Below is a set of records; print all of them exactly as written.

____ Provided records

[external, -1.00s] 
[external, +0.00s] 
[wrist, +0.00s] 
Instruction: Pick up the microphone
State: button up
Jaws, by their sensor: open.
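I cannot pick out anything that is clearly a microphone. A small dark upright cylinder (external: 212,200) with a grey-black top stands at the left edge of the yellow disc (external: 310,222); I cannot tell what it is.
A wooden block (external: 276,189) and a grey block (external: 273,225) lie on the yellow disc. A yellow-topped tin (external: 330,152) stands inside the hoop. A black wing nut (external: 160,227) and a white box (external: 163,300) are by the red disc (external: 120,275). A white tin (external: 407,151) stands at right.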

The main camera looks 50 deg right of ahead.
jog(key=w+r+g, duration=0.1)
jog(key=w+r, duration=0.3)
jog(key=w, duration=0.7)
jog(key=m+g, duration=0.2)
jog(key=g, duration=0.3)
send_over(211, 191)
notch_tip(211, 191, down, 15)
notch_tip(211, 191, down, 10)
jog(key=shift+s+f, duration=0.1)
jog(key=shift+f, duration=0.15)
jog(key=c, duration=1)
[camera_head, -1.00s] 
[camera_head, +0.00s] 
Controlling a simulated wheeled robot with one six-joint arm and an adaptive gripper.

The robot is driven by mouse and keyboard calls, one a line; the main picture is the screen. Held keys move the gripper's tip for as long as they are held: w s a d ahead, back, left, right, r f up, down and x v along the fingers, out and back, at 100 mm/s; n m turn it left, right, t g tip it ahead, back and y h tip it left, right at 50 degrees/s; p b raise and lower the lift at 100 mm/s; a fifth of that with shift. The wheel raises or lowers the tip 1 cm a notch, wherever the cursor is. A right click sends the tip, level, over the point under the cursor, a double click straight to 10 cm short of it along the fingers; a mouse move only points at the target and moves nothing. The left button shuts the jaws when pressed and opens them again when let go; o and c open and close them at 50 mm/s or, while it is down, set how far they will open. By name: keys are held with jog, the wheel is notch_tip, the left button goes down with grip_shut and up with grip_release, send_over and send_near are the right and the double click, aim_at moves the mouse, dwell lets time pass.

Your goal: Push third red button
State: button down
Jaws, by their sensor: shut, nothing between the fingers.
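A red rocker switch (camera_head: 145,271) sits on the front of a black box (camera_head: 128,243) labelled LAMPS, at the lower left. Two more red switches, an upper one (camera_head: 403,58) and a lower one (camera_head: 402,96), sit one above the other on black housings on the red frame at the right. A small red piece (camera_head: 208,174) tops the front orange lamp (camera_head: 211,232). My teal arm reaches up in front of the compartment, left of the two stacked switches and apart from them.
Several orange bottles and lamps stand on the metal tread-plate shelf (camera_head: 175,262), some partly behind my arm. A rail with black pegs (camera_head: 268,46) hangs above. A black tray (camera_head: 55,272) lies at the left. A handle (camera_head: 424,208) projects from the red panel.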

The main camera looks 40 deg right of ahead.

________

Answer to the task:
[external, -1.00s] 
[external, +0.00s] 
[wrist, +0.00s] 
Instruction: Pick up the microphone
State: button up
Jaws, by their sensor: open.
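I cannot pick out anything that is clearly a microphone. A small dark upright cylinder (external: 212,200) with a grey-black top stands at the left edge of the yellow disc (external: 310,222); I cannot tell what it is.
A wooden block (external: 276,189) and a grey block (external: 273,225) lie on the yellow disc. A yellow-topped tin (external: 330,152) stands inside the hoop. A black wing nut (external: 160,227) and a white box (external: 163,300) are by the red disc (external: 120,275). A white tin (external: 407,151) stands at right.

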The main camera looks 50 deg right of ahead.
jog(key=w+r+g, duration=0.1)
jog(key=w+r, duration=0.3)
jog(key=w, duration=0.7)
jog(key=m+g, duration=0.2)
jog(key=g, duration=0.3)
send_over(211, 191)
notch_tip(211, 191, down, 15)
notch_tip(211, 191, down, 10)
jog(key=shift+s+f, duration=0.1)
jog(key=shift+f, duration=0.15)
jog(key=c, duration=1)
[camera_head, -1.00s] 
[camera_head, +0.00s] 
Controlling a simulated wheeled robot with one six-joint arm and an adaptive gripper.

The robot is driven by mouse and keyboard calls, one a line; the main picture is the screen. Held keys move the gripper's tip for as long as they are held: w s a d ahead, back, left, right, r f up, down and x v along the fingers, out and back, at 100 mm/s; n m turn it left, right, t g tip it ahead, back and y h tip it left, right at 50 degrees/s; p b raise and lower the lift at 100 mm/s; a fifth of that with shift. The wheel raises or lowers the tip 1 cm a notch, wherever the cursor is. A right click sends the tip, level, over the point under the cursor, a double click straight to 10 cm short of it along the fingers; a mouse move only points at the target and moves nothing. The left button shuts the jaws when pressed and opens them again when let go; o and c open and close them at 50 mm/s or, while it is down, set how far they will open. By name: keys are held with jog, the wheel is notch_tip, the left button goes down with grip_shut and up with grip_release, send_over and send_near are the right and the double click, aim_at moves the mouse, dwell lets time pass.

Your goal: Push third red button
State: button down
Jaws, by their sensor: shut, nothing between the fingers.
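A red rocker switch (camera_head: 145,271) sits on the front of a black box (camera_head: 128,243) labelled LAMPS, at the lower left. Two more red switches, an upper one (camera_head: 403,58) and a lower one (camera_head: 402,96), sit one above the other on black housings on the red frame at the right. A small red piece (camera_head: 208,174) tops the front orange lamp (camera_head: 211,232). My teal arm reaches up in front of the compartment, left of the two stacked switches and apart from them.
Several orange bottles and lamps stand on the metal tread-plate shelf (camera_head: 175,262), some partly behind my arm. A rail with black pegs (camera_head: 268,46) hangs above. A black tray (camera_head: 55,272) lies at the left. A handle (camera_head: 424,208) projects from the red panel.

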The main camera looks 40 deg right of ahead.

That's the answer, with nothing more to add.